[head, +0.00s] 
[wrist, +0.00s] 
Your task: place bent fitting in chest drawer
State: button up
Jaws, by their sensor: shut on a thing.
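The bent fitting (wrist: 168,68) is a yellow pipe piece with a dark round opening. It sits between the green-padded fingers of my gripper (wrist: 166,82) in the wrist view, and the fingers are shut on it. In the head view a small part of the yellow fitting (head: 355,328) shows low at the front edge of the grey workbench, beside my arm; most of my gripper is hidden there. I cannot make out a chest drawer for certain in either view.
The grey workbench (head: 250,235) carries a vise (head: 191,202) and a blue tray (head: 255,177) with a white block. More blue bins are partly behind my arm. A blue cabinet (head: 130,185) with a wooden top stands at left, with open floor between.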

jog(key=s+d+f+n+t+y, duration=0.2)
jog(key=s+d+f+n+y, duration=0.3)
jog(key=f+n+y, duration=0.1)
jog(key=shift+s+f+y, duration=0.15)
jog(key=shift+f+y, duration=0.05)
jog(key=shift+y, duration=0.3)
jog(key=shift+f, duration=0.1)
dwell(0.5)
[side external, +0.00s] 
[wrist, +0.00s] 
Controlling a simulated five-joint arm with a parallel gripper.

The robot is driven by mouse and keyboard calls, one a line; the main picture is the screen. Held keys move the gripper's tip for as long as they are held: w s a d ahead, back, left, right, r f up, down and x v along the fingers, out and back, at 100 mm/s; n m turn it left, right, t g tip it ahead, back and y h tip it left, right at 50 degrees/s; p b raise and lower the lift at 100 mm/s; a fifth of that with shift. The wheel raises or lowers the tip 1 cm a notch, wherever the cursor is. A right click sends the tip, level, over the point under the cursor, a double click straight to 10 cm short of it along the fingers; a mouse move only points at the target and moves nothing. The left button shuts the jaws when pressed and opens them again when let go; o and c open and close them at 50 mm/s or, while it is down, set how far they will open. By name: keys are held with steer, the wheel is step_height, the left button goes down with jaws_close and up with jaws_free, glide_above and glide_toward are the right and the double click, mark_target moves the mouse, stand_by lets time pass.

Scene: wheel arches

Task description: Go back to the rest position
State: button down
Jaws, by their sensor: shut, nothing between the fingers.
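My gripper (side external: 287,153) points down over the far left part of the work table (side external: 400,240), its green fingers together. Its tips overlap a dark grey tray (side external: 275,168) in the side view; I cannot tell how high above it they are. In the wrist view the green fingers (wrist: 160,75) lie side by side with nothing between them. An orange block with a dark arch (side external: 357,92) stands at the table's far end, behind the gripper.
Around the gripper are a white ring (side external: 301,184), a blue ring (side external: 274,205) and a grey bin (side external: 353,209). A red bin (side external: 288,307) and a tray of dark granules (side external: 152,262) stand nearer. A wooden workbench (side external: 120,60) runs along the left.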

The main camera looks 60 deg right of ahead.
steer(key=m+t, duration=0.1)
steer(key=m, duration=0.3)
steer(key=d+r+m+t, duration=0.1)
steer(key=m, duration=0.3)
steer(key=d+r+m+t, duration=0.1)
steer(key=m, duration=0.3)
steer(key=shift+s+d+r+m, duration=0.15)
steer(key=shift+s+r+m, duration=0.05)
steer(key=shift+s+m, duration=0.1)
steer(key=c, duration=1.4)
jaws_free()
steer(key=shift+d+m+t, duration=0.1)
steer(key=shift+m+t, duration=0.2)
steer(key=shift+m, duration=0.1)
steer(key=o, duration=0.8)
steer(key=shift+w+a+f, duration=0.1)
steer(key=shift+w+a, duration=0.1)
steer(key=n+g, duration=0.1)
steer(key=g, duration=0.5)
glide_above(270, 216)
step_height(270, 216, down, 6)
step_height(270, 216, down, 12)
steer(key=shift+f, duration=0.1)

--------------------

Give back the whole listing exactly as it reads.

[head, +0.00s] 
[wrist, +0.00s] 
Your task: place bent fitting in chest drawer
State: button up
Jaws, by their sensor: shut on a thing.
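The bent fitting (wrist: 168,68) is a yellow pipe piece with a dark round opening. It sits between the green-padded fingers of my gripper (wrist: 166,82) in the wrist view, and the fingers are shut on it. In the head view a small part of the yellow fitting (head: 355,328) shows low at the front edge of the grey workbench, beside my arm; most of my gripper is hidden there. I cannot make out a chest drawer for certain in either view.
The grey workbench (head: 250,235) carries a vise (head: 191,202) and a blue tray (head: 255,177) with a white block. More blue bins are partly behind my arm. A blue cabinet (head: 130,185) with a wooden top stands at left, with open floor between.

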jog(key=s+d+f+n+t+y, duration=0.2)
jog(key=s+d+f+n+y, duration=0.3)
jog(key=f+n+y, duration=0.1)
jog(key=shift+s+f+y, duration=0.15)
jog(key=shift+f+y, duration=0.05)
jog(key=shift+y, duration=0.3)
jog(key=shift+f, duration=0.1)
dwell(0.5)
[side external, +0.00s] 
[wrist, +0.00s] 
Controlling a simulated five-joint arm with a parallel gripper.

The robot is driven by mouse and keyboard calls, one a line; the main picture is the screen. Held keys move the gripper's tip for as long as they are held: w s a d ahead, back, left, right, r f up, down and x v along the fingers, out and back, at 100 mm/s; n m turn it left, right, t g tip it ahead, back and y h tip it left, right at 50 degrees/s; p b raise and lower the lift at 100 mm/s; a fifth of that with shift. The wheel raises or lowers the tip 1 cm a notch, wherever the cursor is. A right click sends the tip, level, over the point under the cursor, a double click straight to 10 cm short of it along the fingers; a mouse move only points at the target and moves nothing. The left button shuts the jaws when pressed and opens them again when let go; o and c open and close them at 50 mm/s or, while it is down, set how far they will open. By name: keys are held with steer, the wheel is step_height, the left button goes down with jaws_close and up with jaws_free, glide_above and glide_toward are the right and the double click, mark_target moves the mouse, stand_by lets time pass.

Scene: wheel arches

Task description: Go back to the rest position
State: button down
Jaws, by their sensor: shut, nothing between the fingers.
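My gripper (side external: 287,153) points down over the far left part of the work table (side external: 400,240), its green fingers together. Its tips overlap a dark grey tray (side external: 275,168) in the side view; I cannot tell how high above it they are. In the wrist view the green fingers (wrist: 160,75) lie side by side with nothing between them. An orange block with a dark arch (side external: 357,92) stands at the table's far end, behind the gripper.
Around the gripper are a white ring (side external: 301,184), a blue ring (side external: 274,205) and a grey bin (side external: 353,209). A red bin (side external: 288,307) and a tray of dark granules (side external: 152,262) stand nearer. A wooden workbench (side external: 120,60) runs along the left.

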The main camera looks 60 deg right of ahead.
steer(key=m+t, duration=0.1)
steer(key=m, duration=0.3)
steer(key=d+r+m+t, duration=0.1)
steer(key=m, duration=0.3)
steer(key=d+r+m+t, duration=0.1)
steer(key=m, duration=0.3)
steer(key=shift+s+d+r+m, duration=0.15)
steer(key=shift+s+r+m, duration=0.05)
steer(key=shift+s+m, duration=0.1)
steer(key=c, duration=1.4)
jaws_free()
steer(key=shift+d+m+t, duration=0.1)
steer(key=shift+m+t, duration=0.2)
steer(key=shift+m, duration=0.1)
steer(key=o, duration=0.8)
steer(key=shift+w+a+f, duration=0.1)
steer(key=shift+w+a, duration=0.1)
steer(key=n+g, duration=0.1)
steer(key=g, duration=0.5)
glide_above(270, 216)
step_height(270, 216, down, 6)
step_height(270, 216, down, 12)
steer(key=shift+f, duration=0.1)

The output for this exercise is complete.